このような場合でも養育費の請求が可能なのでしょうか。
答えは、ケースバイケースです(答えになっていなくてすみません。)。
このような養育費の請求を放棄する合意も、親同士の間では原則として有効です。そのため、後日養育費を請求することは難しいのが原則になります。
しかし、養育費の請求を放棄する合意をした当時から、合意の前提としていた事情が変動したと評価される場合には、例外として合意は無効となり、養育費の請求が可能です。
事情の変動とは、例えば、子どもの教育費の増加や、失職や就職などに伴う双方の収入の変動などが挙げられます(大阪高裁昭和56年2月16日、大阪家裁平成元年9月21日など)。
もっとも、合意の当時から予想されたレベルの教育費の増加などは事情の変更とは評価されないので注意が必要です。
また、一つ理解しておかなければならない点は、養育費を放棄する合意は親同士の合意であり、その効力は子どもには及ばないという点です。
つまり、親同士の間では合意が有効であり、一方の親からもう一方の親への養育費の請求ができない場合でも、子どもから親への扶養料の請求(民法880条)は認められる可能性があるという点です(宇都宮家裁昭和50年8月29日)。

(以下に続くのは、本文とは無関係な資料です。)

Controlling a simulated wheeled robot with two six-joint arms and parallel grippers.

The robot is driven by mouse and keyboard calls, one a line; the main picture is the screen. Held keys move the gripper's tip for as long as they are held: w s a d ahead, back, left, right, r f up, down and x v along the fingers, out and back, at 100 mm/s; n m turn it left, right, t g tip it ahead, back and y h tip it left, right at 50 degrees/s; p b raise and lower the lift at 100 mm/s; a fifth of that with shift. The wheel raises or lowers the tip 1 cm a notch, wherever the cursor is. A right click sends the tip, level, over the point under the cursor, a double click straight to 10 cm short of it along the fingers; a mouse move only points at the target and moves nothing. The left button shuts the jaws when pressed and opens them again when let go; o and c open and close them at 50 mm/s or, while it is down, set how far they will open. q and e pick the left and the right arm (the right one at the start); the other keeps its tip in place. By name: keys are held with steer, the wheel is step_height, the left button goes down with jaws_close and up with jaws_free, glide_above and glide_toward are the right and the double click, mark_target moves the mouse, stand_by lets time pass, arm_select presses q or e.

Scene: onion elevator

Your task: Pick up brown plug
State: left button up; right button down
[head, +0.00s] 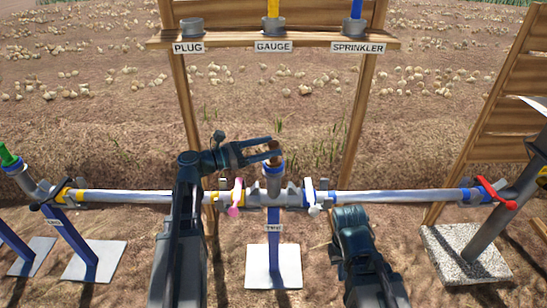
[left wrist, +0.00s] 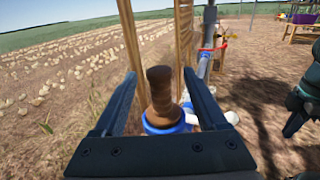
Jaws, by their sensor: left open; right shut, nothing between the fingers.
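The brown plug (head: 274,146) stands upright in the top of the blue-collared tee pipe (head: 273,168) at the centre of the head view. It also shows in the left wrist view (left wrist: 160,92), rising from the blue collar (left wrist: 165,122). My left gripper (head: 268,150) is open, with one finger on each side of the plug and gaps visible beside it in the left wrist view. My right gripper (head: 351,218) is shut and empty, low and to the right of the tee, partly hidden by its own arm.
A wooden rack (head: 215,42) behind holds a grey PLUG socket (head: 191,26), a GAUGE socket and a SPRINKLER socket. A horizontal pipe (head: 395,197) runs both ways from the tee, with a pink valve handle (head: 236,198) and a white one (head: 313,198) close by.

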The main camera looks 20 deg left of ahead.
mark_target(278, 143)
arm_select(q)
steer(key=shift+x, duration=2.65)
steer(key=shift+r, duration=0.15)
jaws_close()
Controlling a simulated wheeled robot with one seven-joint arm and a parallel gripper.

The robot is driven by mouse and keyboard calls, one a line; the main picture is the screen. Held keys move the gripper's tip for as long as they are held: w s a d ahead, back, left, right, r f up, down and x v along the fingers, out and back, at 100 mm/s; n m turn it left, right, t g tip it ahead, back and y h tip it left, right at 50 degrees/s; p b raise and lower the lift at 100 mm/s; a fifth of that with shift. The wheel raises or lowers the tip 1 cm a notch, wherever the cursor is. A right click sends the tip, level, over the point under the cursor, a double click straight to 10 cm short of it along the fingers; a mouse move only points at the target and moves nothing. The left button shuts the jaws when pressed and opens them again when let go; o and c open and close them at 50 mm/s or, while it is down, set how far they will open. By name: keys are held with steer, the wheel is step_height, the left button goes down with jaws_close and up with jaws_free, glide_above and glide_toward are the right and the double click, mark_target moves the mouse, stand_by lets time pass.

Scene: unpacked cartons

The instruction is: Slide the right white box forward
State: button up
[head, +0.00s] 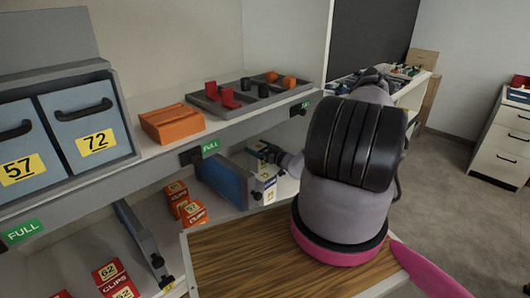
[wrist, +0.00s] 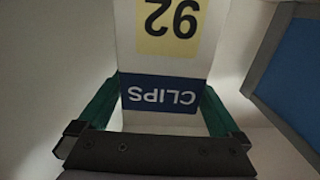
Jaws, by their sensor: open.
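A white box (wrist: 168,60) with a yellow "92" label and a dark blue "CLIPS" band fills the upper middle of the wrist view, its print upside down. My gripper (wrist: 161,92) is open, with one green finger on either side of the box's near end. Whether the fingers touch its sides I cannot tell. In the head view, white box surfaces (head: 265,184) with yellow labels show on the lower shelf, right of a blue divider. My gripper (head: 264,152) is there too, small and partly hidden by my arm. I cannot tell whether a second white box stands there.
A blue panel with a grey frame (wrist: 290,65) stands right of the box in the wrist view; a blue divider (head: 222,180) shows in the head view. Red clip boxes (head: 176,198) stand to its left. The upper shelf (head: 225,128) overhangs, holding an orange box (head: 172,124) and a grey tray (head: 222,108).

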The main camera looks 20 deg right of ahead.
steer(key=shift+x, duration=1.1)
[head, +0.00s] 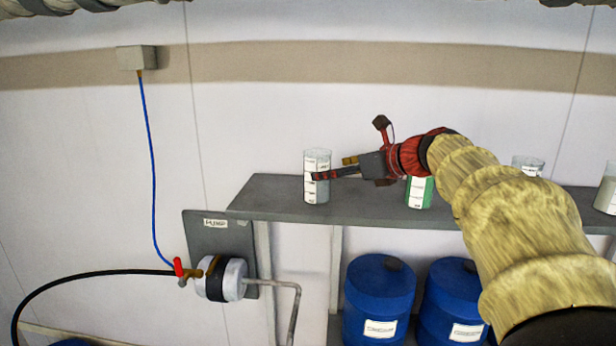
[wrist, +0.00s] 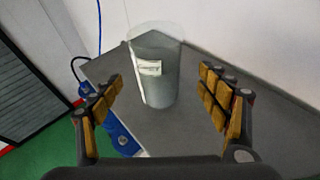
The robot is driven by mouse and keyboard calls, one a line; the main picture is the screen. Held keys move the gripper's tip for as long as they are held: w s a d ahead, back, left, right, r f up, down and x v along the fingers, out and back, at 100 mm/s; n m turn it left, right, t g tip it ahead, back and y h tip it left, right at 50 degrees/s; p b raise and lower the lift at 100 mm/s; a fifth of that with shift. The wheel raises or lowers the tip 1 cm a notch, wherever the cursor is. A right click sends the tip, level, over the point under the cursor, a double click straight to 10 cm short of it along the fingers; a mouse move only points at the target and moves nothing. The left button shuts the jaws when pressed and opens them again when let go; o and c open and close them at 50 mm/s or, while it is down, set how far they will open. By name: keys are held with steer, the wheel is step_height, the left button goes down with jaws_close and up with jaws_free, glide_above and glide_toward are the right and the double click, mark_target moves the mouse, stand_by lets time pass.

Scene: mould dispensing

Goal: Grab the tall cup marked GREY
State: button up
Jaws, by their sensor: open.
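A tall clear cup (head: 317,188) with grey contents stands upright near the left end of the grey shelf (head: 270,205). In the wrist view the same cup (wrist: 160,90) stands ahead, its small white label facing me; the lettering is too blurred to read surely. My gripper (head: 335,168) reaches in from the right, and one finger overlaps the cup in the head view. In the wrist view my gripper (wrist: 163,85) is open, with one finger on each side of the cup. Gaps show on both sides, wider on the right.
A cup with green contents (head: 420,192) stands to the right, partly behind my arm. A clear cup (head: 528,164) and a pale one (head: 606,192) stand farther right. Blue drums (head: 378,295) sit below. A red-handled valve (head: 180,268) is left of the shelf.

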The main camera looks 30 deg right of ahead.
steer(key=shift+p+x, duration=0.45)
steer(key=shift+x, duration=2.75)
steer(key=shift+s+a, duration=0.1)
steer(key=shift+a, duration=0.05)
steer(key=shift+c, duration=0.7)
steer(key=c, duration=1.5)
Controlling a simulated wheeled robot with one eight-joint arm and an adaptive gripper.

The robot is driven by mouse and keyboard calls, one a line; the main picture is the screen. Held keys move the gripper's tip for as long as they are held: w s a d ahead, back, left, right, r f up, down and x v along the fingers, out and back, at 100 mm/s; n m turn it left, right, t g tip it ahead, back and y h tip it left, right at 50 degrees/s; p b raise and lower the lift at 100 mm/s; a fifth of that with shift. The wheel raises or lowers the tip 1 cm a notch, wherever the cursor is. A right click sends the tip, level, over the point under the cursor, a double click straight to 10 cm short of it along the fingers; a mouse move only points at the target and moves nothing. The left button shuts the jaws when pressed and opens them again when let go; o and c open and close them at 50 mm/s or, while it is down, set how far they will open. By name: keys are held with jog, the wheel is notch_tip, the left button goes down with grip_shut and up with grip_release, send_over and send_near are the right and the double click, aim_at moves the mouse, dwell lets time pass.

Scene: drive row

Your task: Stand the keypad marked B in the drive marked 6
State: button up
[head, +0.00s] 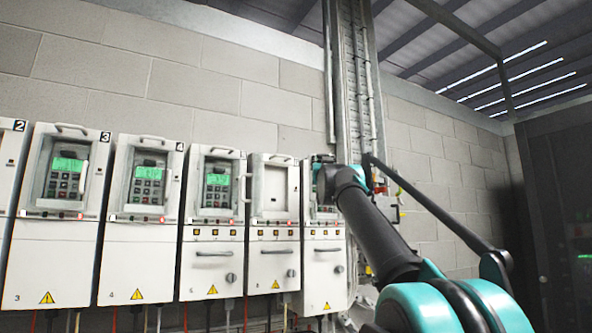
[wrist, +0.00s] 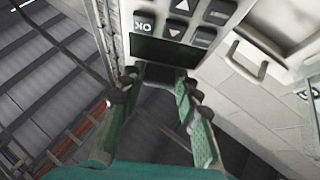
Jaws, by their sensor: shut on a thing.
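The drive marked 6 (head: 273,240) is a white cabinet in the row in the head view. Its upper bay (head: 274,204) is pale and empty, with no keypad in it. My gripper (wrist: 157,80) is shut on a grey keypad (wrist: 186,14) with a dark screen, an OK key and arrow keys, upside down in the wrist view. Its letter mark is not visible, so I cannot confirm it is B. In the head view my gripper (head: 323,165) is right of drive 6, in front of the rightmost drive's upper part, and the held keypad cannot be made out.
Drives 3 (head: 58,250), 4 (head: 140,250) and 5 (head: 213,250) stand to the left, each with a lit keypad. A partly hidden drive (head: 323,270) stands right of drive 6. A vertical cable tray (head: 355,90) rises behind my arm. A dark cabinet (head: 555,220) is far right.

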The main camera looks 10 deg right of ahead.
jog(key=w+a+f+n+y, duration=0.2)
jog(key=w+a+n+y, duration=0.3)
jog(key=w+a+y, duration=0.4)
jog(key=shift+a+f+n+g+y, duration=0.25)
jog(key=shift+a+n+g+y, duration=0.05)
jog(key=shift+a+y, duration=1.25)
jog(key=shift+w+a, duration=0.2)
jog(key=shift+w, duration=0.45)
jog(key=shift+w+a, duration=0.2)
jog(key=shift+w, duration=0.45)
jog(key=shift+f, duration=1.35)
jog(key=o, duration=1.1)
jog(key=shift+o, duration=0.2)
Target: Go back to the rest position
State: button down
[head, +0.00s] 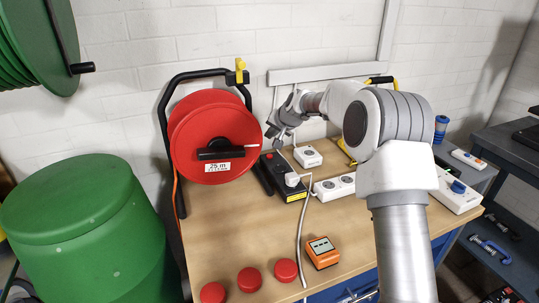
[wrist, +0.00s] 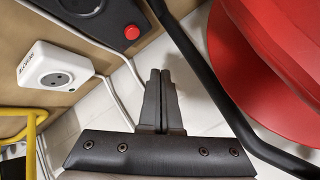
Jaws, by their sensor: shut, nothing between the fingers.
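My gripper (head: 274,138) is raised above the back of the wooden workbench (head: 235,222), just right of the red cable reel, in the head view. In the wrist view my gripper (wrist: 160,76) has its two dark fingers together with nothing between them. The fingers show against the white wall, between a black device with a red button (wrist: 131,32) and the black frame of the reel (wrist: 215,85). My arm reaches in from the right over the bench.
The red cable reel (head: 190,125) stands close left of my gripper. A white socket box (head: 307,156), a black power device (head: 284,178), a socket strip (head: 335,187) and an orange meter (head: 321,252) lie on the bench. Red caps (head: 249,279) line its front. A green barrel (head: 85,230) stands left.

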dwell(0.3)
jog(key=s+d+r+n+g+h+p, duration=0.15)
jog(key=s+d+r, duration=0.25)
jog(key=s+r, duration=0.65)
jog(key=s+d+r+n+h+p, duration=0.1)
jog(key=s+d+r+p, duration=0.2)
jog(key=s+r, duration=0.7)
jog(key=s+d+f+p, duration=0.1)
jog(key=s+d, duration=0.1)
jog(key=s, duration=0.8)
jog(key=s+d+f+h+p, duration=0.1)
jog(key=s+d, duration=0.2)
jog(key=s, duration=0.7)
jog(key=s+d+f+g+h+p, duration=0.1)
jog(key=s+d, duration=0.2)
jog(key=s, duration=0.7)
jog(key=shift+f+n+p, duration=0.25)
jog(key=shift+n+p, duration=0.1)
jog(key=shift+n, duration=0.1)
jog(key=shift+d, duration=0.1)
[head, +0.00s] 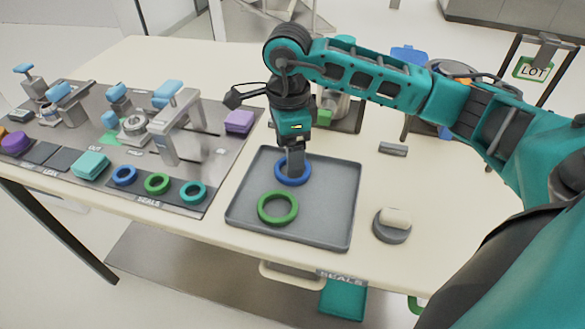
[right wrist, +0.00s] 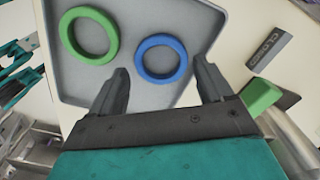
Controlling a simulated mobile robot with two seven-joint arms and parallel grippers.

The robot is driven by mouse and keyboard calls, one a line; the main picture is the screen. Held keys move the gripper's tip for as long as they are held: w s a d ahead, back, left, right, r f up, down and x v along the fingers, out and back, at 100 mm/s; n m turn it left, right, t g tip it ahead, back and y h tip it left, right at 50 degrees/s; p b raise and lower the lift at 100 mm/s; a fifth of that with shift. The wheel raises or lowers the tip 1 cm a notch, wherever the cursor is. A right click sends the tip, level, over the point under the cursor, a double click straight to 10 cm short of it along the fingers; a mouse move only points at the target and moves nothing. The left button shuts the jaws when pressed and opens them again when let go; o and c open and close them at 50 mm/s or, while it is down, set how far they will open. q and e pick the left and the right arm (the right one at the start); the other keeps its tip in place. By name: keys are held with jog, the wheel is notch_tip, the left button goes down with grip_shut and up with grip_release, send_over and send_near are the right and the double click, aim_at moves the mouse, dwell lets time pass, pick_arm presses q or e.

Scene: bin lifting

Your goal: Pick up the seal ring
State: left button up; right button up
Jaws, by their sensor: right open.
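A blue seal ring (head: 280,180) and a green seal ring (head: 277,221) lie flat in the grey tray (head: 338,215). My right gripper (head: 295,173) points down over the blue ring and hides part of it. In the right wrist view the open, empty fingers (right wrist: 161,77) stand apart, with the blue ring (right wrist: 140,61) ahead of and between their tips. The green ring (right wrist: 68,42) is left of it there. Whether the fingers touch the blue ring or the tray I cannot tell. My left gripper is not in view.
Left of the tray, a panel holds blue (head: 124,176), green (head: 157,184) and teal (head: 193,192) rings in a row, with clamp fixtures behind. A round grey object with a pale top (head: 392,225) stands right of the tray. A "CLOSED" block (right wrist: 268,51) lies nearby.

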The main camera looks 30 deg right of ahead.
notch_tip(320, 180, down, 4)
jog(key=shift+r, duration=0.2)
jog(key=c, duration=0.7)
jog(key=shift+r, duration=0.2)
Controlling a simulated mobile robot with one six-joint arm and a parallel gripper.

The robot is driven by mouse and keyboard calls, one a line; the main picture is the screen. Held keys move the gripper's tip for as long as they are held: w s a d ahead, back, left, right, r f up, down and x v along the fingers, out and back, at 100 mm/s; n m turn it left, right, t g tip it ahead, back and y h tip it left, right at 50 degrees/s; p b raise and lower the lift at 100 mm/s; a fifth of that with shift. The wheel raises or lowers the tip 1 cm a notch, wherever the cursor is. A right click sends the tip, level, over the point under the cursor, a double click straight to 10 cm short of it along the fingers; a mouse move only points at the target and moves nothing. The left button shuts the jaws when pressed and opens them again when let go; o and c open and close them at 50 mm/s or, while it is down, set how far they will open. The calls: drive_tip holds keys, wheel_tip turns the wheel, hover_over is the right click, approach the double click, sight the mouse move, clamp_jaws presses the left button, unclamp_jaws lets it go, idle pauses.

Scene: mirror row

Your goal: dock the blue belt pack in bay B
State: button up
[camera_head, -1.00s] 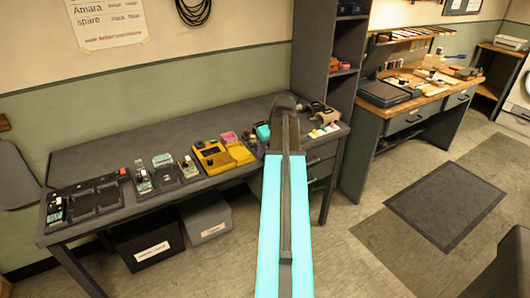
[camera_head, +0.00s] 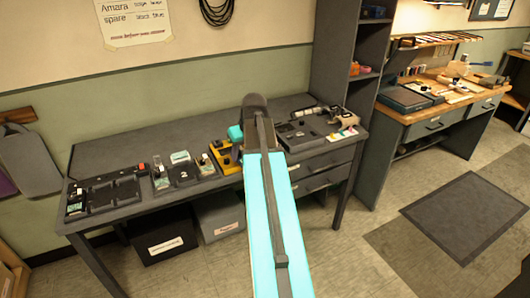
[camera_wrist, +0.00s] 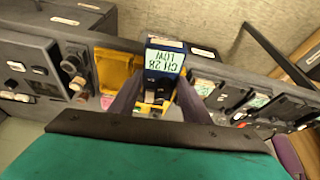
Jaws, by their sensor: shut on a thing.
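The blue belt pack (camera_wrist: 167,44) is between the two fingers of my gripper (camera_wrist: 158,98) in the wrist view. Its pale label reads "CH 28 LOW" upside down. My gripper is shut on it, above the bench near a yellow tray (camera_wrist: 112,68). In the head view my arm hides the pack and most of the gripper. A black dock with several bays (camera_head: 128,190) lies at the bench's left end, with a small device in its left part. It shows partly at the right of the wrist view (camera_wrist: 287,108). I cannot read which bay is B.
The grey bench (camera_head: 185,142) holds small stands with devices (camera_head: 182,173) between the dock and the yellow tray (camera_head: 226,156). A dark tray (camera_head: 300,134) and other gear lie to the right, beside a tall shelf (camera_head: 334,75). Bins (camera_head: 160,242) stand underneath.

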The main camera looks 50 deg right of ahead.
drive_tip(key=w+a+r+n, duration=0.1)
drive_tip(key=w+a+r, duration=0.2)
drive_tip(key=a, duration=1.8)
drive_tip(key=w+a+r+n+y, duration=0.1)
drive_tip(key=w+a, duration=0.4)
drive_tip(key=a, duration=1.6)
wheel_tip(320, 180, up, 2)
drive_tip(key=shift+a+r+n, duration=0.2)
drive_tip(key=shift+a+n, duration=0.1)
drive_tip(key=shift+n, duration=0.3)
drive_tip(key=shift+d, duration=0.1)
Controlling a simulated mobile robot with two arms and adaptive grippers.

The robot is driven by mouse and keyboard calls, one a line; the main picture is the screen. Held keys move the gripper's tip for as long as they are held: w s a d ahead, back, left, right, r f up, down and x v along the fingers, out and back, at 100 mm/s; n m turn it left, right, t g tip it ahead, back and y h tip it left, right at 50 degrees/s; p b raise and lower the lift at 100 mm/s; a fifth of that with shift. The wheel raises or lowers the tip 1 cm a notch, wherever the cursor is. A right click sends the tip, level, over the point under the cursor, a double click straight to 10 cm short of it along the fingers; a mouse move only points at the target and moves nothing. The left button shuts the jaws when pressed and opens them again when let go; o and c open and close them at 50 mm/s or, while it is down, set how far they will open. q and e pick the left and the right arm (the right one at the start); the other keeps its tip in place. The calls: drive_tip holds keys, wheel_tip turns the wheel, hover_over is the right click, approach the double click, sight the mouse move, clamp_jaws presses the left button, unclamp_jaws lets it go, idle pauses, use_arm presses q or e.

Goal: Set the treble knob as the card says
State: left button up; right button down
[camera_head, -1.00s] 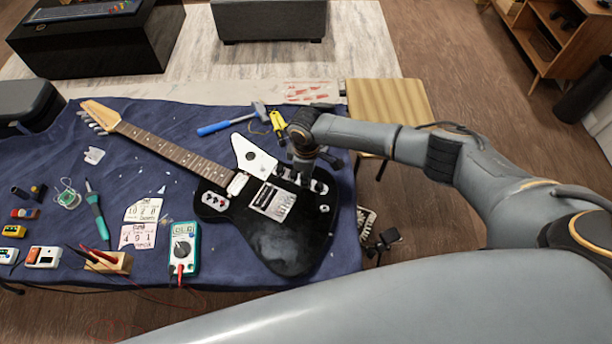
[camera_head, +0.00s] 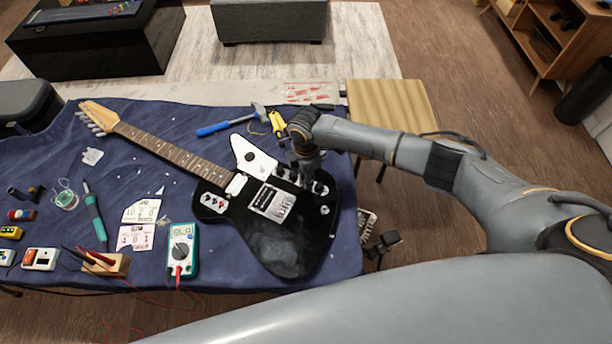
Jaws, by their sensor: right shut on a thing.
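A black electric guitar (camera_head: 285,238) lies on the blue cloth, its neck pointing to the upper left. Several knobs sit along the upper right of its body, beside the white pickguard (camera_head: 247,160). My right gripper (camera_head: 303,181) reaches down onto this row of knobs and is shut on one of them; its fingertips and the knob are mostly hidden by the wrist. Two paper cards, a white one (camera_head: 142,211) and a pinkish one (camera_head: 136,237), lie left of the guitar; their writing is too small to read surely. My left gripper is not in view.
A green multimeter (camera_head: 182,250) lies left of the guitar body, with a wooden probe block (camera_head: 105,265) beside it. A blue-handled hammer (camera_head: 230,124) and yellow pliers (camera_head: 278,125) lie above the guitar. A wooden stool (camera_head: 392,105) stands past the table's right edge.

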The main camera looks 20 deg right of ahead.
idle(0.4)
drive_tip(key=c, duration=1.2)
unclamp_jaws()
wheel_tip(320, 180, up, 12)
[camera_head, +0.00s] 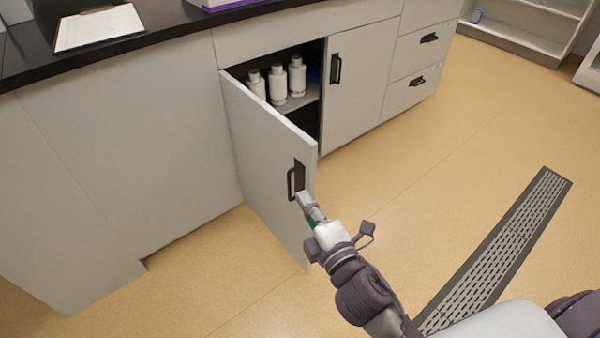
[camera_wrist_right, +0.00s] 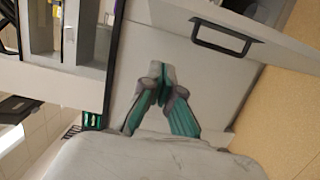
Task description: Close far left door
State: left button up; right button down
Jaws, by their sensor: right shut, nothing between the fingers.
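The cabinet door (camera_head: 265,165) stands wide open, swung out from its left edge, with a black handle (camera_head: 296,180) near its free edge. The handle also shows in the right wrist view (camera_wrist_right: 222,36). My right gripper (camera_head: 304,199) is shut and empty, close to the door near the handle. In the right wrist view its fingertips (camera_wrist_right: 160,72) are together in front of the door's pale panel; I cannot tell whether they touch it. My left gripper is not in view.
White bottles (camera_head: 278,83) stand on a shelf inside the open cabinet. A neighbouring door (camera_head: 358,85) and drawers (camera_head: 420,45) are shut. A clipboard (camera_head: 98,27) lies on the black counter. The floor is clear around a drain grate (camera_head: 500,250).

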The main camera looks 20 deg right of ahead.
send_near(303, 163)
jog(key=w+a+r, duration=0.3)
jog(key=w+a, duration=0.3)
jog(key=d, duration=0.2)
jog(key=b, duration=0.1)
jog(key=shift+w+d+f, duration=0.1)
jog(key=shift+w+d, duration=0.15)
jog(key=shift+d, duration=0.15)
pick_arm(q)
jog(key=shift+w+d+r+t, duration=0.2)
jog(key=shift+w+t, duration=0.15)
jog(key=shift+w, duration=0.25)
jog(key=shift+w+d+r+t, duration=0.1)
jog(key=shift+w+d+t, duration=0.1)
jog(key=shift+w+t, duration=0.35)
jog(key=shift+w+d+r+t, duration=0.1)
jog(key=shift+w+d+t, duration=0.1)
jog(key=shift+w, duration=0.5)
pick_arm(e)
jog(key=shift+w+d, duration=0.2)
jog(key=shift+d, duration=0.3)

もっとも、扶養料の請求は、子の福祉を害する程度の他に、親同士の合意の合理性や合意当時からの事情変更の有無も考慮して判断されます。
つまり、親同士の合意の有無は子どもからの扶養料の請求にも影響を与えます。
以上のように、養育費や扶養料の請求が認められるかどうかは、まさにケースバイケースなのです。
離婚の際に、軽々に養育費を求めない取り決めをすることは、非常にリスクが高い行為ですので絶対におすすめできません。
ケースごとに養育費をどのように請求するかを紹介してきましたが、総じて言えることは、判決、審判、調停調書、公正証書による養育費の取り決めが無い場合は、まずは訴訟や調停を起こす必要があり、非常に労力がかかるということです。
ましてや養育費の請求を放棄する合意などをしていまうと、将来にわたって養育費も扶養料も請求できないリスクを負うことになります。
離婚をする際には、少なくとも公正証書によって養育費をしっかり定めることが大切です。
私の経験上、養育費をきちんと取り決め最初は養育費を支払っていても、途中から養育費を支払わなくなるケースは非常に多いです。
そして、そのようなケースでは、大半の場合定期的な面会交流が行われていません。
一方、定期的な面会交流が行われている場合には、多くの場合養育費もきちんと支払われています。
これが因果関係なのか共通原因関係なのかはわかりませんが(おそらく両方の要素があると思います)、そこに相関関係があることは確かなようです。
定期的に子どもに会いその成長を実感していれば、その子どもに不自由をさせるようなことはしにくくなるのは人情であると思います。
実は、積極的に面会交流をさせ、子どもに対する愛着を持ってもらうことが、養育費不払いを防ぐ一番の方法なのかもしれません。